Sir Barnes Peacock, Kt. C.J.
1. In this case the plaintiff sued to resume a lakhiraj tenure, u/s 28, Act X of 1859. Such a suit cannot be maintained upon the ground that the tenant holds under an invalid tenure, but can only be maintained upon the ground that be holds under a tenure invalid for the reason mentioned in section 10, Regulation XIX of 1793,--viz., that the grant under which he holds was made since 1st December 1790. To obtain relief u/s 28 of Act X of 1859, the plaintiff must prove that the tenant holds under such a grant. In this case the Collector found that he held under a grant purporting to have been made prior to 1790, but that the alleged grant was not genuine, and he gave a decree for resumption in favor of the plaintiff. The Judge on appeal stated in his judgment that there were strong grounds for believing that the alleged grant was valid; and that as the plaintiff had failed to prove that the defendant held under an invalid tenure, the decree of the lower Court was wrong, and he reversed the order of the Collector with costs payable by the respondent. The Judge was wrong in stating that the plaintiff was bound to prove that the defendant held under an invalid tenure, but he ought to have stated that the plaintiff was bound to prove that the defendant held under a tenure which was invalid upon the ground that it was granted since let December 1790, and that having failed to do so the Collector ought to have decreed in favor of the defendant, leaving the plaintiff to proceed by a regular suit for resumption.
2. It is now contended before us, on behalf of the respondent, that the decree of the Judge was right, and that the decision of the Judge could not be binding as to the validity of the sunnud in a regular suit for resumption instituted in the ordinary Civil Court. But we think that the Judge has substantially found in his judgment that the plaintiff has failed to show that the defendant held under a grant made subsequent to 1790, because he held under a grant made prior to that date, and that grant was valid.
3. If the judgment and decree be allowed to stand, a Court of ordinary civil judicature would, probably, consider itself bound by the Judge''s decision as to the validity of the grant. Looking at sections 372 and 373, Act VIII of 1859, we think that the plaintiff has a right to appeal specially against the decision of the lower Court, if the decree, as explained by the judgment, is erroneous; for by section 372 it is enacted that a special appeal shall lie from all decisions passed in regular appeals by the subordinate Courts, and not merely from all decrees.

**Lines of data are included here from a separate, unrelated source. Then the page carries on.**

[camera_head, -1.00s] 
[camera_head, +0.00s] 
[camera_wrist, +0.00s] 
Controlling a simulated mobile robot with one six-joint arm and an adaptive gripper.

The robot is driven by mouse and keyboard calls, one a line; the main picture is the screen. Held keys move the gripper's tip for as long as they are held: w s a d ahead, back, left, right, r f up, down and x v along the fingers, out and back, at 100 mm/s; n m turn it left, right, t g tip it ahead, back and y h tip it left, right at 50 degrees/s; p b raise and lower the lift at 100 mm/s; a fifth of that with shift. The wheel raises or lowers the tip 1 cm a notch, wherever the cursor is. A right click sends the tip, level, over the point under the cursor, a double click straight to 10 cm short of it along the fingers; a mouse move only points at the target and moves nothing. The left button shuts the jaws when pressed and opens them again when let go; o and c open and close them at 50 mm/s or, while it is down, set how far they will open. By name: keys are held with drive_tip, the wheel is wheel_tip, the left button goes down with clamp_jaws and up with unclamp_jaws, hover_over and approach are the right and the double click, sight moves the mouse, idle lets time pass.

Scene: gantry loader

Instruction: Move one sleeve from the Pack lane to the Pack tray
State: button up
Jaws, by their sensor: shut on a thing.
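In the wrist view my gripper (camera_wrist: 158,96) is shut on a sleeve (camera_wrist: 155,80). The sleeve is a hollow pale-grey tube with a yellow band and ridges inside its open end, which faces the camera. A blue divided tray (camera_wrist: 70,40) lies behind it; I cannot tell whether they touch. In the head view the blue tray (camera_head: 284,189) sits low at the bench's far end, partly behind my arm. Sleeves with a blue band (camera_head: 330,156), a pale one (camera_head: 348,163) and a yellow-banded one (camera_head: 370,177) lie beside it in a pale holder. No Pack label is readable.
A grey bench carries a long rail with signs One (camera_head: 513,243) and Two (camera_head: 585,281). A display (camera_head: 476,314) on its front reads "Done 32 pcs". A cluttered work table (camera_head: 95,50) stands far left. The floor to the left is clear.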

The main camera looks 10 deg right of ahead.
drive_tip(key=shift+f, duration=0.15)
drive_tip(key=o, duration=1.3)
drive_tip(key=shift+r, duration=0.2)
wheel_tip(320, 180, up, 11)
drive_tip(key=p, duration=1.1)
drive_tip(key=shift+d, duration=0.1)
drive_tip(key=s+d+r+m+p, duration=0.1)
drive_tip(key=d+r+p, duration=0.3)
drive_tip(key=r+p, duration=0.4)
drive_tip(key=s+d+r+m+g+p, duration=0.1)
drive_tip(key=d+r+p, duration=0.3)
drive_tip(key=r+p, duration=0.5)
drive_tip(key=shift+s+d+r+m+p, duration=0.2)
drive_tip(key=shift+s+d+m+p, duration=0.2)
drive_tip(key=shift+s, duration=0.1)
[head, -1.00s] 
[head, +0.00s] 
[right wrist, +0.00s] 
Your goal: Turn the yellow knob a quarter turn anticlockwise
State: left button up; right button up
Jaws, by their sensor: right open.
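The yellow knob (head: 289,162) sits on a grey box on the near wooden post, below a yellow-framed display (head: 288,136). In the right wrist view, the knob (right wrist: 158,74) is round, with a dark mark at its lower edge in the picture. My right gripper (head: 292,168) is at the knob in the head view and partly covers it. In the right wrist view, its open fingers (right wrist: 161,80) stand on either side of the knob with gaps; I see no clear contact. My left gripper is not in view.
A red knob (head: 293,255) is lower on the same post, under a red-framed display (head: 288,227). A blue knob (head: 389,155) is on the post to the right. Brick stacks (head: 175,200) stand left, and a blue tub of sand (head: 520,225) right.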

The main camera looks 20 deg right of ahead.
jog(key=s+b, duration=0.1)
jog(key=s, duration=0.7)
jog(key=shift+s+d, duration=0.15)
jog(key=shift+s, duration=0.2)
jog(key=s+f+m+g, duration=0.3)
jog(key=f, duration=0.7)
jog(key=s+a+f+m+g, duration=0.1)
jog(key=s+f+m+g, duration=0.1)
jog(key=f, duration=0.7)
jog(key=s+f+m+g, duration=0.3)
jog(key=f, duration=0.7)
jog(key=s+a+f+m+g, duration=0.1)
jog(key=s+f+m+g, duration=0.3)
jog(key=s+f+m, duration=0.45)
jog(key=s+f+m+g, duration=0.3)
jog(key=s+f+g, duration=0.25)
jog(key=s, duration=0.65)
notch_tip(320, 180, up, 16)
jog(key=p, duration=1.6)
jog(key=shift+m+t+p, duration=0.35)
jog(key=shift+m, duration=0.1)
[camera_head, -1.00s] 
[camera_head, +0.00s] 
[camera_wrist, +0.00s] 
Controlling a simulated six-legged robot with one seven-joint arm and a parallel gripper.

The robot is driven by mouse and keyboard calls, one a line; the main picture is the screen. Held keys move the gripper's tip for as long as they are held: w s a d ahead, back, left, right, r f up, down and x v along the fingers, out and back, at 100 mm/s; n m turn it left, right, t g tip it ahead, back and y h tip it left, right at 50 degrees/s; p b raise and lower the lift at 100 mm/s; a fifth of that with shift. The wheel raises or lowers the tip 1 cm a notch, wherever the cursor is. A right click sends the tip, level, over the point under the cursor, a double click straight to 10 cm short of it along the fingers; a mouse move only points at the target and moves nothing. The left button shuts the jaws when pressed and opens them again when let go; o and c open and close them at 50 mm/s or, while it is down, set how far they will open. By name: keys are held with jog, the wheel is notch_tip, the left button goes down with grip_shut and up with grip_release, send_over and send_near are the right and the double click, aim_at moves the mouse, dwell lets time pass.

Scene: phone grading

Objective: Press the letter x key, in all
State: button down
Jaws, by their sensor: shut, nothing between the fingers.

Section 373 says, that the application for appeal shall be accompanied by copies of the judgment and decree of the lower Court; and section 376, which speaks of reviews of judgments, uses the words "decree" and "judgment" in such a manner as to lead one to think that by the word "decision" the Legislature meant the "decree and judgment" taken together, and not simply the decree unexplained by the judgment.
4. For the above reason, we think that the appeal ought to be decreed with costs; that we ought to give the same decree as the Judge ought to have done, viz., to reverse the decision of the Collector with costs, upon the ground that the plaintiff failed to prove that the defendant held under a grant made since December 1790, and consequently failed to prove that the case was one in which jurisdiction was conferred on him by section 20, Act X of 1859, leaving the plaintiff to file a regular suit u/s 30, Regulation II of 1819, in which the validity of the grant set up by the defendant would be investigated and determined. The appeal is decreed without costs, and the decree of the Collector reversed. The costs of both of the lower Courts to be paid by the plaintiff, the present appellant.